* [Stated goal]:
Return, character for character, the lines from the one bearing "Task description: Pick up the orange" through the end of the material. Omit everything before that line.

(Some records)
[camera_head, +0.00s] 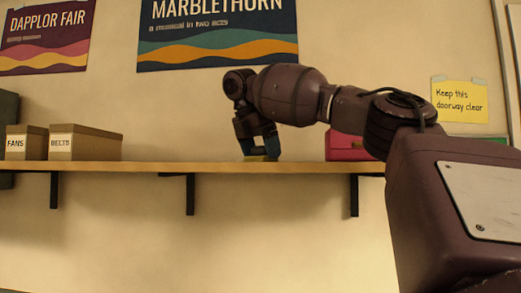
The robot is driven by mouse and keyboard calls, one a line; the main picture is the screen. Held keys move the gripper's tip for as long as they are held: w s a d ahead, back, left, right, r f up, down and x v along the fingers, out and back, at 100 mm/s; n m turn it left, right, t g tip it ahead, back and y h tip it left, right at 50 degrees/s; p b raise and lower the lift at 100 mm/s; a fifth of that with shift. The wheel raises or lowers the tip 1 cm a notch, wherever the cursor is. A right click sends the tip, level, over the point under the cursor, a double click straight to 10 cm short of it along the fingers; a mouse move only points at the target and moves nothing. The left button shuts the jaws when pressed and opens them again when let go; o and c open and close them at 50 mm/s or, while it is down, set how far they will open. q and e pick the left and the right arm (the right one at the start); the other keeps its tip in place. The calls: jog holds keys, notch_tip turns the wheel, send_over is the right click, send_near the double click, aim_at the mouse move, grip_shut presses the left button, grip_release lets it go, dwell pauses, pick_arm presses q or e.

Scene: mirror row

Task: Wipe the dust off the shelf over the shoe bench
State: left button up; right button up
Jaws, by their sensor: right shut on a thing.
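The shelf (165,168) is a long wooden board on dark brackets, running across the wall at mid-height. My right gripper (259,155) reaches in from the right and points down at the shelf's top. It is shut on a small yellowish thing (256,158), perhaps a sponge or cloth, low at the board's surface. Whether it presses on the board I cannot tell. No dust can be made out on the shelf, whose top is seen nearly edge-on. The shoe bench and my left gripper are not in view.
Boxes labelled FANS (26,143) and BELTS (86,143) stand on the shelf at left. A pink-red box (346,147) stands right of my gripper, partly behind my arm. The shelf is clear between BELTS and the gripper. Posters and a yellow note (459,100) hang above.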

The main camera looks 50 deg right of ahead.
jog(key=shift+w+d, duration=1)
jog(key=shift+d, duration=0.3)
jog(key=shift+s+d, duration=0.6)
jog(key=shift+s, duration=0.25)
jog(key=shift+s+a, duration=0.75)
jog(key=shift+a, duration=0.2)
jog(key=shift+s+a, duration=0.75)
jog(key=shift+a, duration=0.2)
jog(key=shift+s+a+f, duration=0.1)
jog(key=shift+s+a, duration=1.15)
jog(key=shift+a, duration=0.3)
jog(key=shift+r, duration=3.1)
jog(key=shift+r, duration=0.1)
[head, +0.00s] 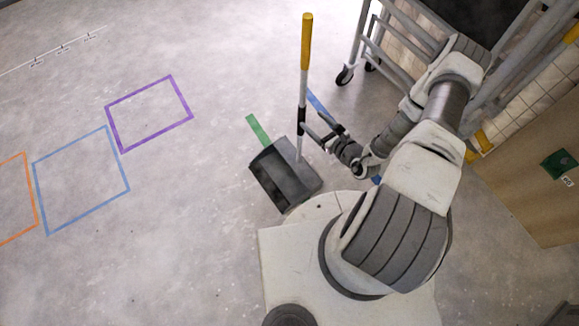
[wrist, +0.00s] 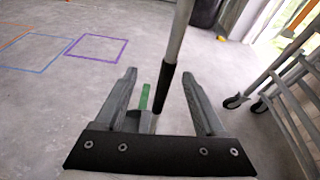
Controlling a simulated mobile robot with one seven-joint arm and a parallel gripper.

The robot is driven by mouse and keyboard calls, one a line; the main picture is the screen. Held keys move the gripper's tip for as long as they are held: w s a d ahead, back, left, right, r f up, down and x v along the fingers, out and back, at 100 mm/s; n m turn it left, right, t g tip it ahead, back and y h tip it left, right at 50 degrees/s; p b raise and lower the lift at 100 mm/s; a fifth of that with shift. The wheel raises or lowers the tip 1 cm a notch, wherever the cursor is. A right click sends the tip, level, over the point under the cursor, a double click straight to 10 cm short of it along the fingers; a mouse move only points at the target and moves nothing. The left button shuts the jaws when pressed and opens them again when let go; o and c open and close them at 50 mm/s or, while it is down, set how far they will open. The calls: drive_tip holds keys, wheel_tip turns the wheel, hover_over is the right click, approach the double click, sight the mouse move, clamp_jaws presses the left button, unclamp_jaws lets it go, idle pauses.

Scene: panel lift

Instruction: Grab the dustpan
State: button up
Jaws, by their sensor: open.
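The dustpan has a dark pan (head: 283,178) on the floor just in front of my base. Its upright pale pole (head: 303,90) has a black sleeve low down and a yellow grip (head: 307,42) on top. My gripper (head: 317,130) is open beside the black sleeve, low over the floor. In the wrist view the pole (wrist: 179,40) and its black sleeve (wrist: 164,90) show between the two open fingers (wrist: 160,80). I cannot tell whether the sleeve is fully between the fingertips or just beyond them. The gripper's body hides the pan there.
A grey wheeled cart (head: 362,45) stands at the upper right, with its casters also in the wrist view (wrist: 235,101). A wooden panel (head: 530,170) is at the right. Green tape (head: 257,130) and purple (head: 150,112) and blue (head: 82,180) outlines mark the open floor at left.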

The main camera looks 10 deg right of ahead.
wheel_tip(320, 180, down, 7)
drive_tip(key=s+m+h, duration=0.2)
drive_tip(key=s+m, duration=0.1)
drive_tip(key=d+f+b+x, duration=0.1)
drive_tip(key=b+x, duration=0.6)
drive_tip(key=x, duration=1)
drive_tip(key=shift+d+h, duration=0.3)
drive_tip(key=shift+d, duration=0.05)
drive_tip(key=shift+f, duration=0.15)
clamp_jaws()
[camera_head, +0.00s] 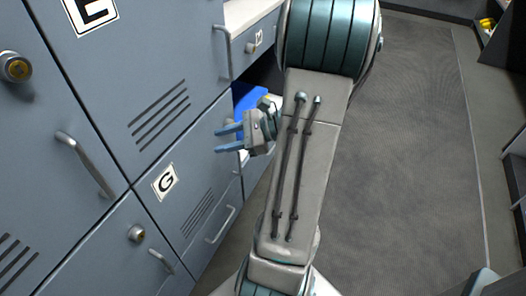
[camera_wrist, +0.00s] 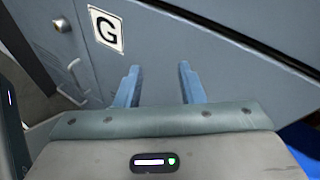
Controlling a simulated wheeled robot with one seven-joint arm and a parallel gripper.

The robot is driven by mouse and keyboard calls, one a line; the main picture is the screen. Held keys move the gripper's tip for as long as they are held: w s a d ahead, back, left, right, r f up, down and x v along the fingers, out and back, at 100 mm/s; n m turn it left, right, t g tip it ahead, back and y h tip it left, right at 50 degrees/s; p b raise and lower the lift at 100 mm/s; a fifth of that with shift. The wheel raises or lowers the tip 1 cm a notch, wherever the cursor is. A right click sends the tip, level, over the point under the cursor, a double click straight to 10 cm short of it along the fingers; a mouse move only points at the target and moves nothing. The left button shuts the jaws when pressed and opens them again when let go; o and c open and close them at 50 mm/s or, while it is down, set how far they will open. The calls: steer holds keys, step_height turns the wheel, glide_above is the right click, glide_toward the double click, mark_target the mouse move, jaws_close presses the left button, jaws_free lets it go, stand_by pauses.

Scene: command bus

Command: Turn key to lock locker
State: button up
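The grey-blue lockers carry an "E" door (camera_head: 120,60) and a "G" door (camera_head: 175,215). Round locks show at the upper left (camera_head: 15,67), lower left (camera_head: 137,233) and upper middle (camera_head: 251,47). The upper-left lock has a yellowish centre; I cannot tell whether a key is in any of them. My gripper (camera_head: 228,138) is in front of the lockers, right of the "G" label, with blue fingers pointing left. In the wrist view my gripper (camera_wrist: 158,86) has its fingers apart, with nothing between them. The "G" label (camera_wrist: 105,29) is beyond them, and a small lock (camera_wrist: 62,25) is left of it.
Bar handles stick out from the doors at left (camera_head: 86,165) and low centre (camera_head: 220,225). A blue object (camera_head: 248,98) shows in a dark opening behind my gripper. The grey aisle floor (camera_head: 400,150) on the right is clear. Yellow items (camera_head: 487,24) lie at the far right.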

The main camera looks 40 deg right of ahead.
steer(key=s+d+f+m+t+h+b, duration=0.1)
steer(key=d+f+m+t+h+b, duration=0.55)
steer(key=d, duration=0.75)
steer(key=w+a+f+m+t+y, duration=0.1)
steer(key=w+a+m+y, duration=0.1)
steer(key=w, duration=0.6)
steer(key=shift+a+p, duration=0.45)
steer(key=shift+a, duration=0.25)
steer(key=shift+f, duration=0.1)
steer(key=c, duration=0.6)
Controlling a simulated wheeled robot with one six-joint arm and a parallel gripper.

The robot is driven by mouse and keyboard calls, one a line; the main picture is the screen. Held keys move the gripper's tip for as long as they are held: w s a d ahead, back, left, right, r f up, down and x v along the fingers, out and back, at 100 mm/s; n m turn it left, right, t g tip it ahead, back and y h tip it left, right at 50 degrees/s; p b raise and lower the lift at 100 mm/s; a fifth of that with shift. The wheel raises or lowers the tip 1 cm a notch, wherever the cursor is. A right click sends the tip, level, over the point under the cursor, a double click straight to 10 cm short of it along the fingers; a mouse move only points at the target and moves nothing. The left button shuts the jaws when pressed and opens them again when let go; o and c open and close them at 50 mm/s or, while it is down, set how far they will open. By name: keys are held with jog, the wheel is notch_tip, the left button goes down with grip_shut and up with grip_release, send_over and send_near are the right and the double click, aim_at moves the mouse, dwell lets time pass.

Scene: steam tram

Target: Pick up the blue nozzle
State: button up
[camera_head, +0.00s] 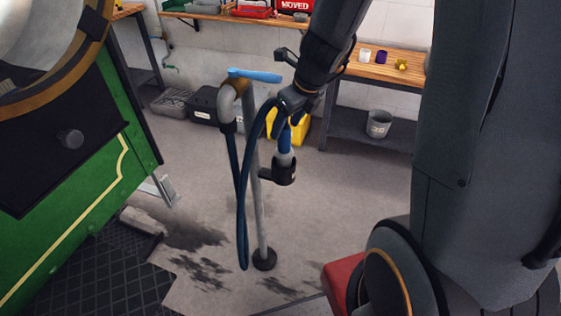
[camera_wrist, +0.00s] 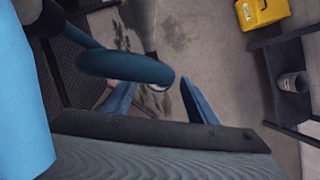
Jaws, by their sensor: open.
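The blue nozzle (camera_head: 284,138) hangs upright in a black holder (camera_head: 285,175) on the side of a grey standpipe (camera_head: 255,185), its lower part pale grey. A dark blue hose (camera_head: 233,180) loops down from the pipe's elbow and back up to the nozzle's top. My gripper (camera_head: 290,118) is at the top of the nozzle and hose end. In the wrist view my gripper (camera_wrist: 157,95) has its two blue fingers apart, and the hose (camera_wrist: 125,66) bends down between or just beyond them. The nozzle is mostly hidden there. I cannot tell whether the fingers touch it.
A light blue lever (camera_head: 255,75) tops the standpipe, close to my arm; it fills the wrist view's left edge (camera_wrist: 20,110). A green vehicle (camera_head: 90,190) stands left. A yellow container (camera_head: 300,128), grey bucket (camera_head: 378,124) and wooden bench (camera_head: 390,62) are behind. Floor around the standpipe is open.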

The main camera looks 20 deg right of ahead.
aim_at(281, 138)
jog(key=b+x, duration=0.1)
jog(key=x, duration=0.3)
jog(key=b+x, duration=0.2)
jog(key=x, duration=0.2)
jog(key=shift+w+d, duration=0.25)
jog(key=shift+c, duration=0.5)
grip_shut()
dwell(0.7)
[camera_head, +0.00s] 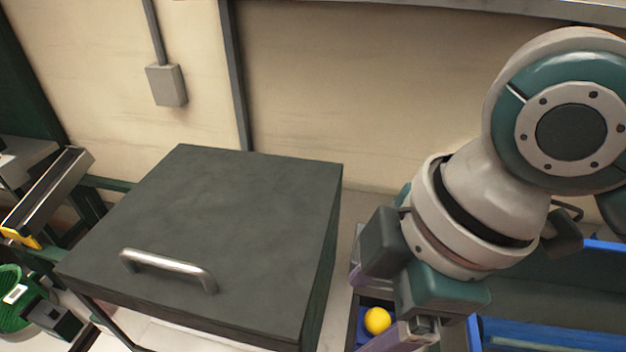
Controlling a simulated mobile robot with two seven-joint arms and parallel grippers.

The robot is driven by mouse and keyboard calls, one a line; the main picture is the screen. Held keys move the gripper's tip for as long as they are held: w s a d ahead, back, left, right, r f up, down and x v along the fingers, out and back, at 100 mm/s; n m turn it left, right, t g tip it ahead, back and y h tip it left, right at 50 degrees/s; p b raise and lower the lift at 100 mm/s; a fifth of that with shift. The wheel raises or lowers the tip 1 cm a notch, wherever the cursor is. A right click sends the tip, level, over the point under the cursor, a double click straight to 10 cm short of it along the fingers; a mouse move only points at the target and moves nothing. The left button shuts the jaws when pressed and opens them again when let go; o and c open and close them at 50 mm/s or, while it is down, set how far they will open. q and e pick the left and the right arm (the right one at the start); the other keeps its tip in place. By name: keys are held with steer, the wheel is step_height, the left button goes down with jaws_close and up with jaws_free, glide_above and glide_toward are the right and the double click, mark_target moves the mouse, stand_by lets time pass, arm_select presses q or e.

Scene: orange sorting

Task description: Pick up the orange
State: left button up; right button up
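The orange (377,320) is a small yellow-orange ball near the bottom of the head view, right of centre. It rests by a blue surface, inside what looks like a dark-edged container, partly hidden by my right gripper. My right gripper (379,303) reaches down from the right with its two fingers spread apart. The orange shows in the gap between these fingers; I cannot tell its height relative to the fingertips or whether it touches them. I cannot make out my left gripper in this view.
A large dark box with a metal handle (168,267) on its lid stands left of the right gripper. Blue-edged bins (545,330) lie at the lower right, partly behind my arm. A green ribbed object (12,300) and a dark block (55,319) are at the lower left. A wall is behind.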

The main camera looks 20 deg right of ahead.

* [Result]:
Task description: Pick up the orange
State: left button up; right button up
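The orange (377,320) is a small yellow-orange ball near the bottom of the head view, right of centre. It rests by a blue surface, inside what looks like a dark-edged container, partly hidden by my right gripper. My right gripper (379,303) reaches down from the right with its two fingers spread apart. The orange shows in the gap between these fingers; I cannot tell its height relative to the fingertips or whether it touches them. I cannot make out my left gripper in this view.
A large dark box with a metal handle (168,267) on its lid stands left of the right gripper. Blue-edged bins (545,330) lie at the lower right, partly behind my arm. A green ribbed object (12,300) and a dark block (55,319) are at the lower left. A wall is behind.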

The main camera looks 20 deg right of ahead.

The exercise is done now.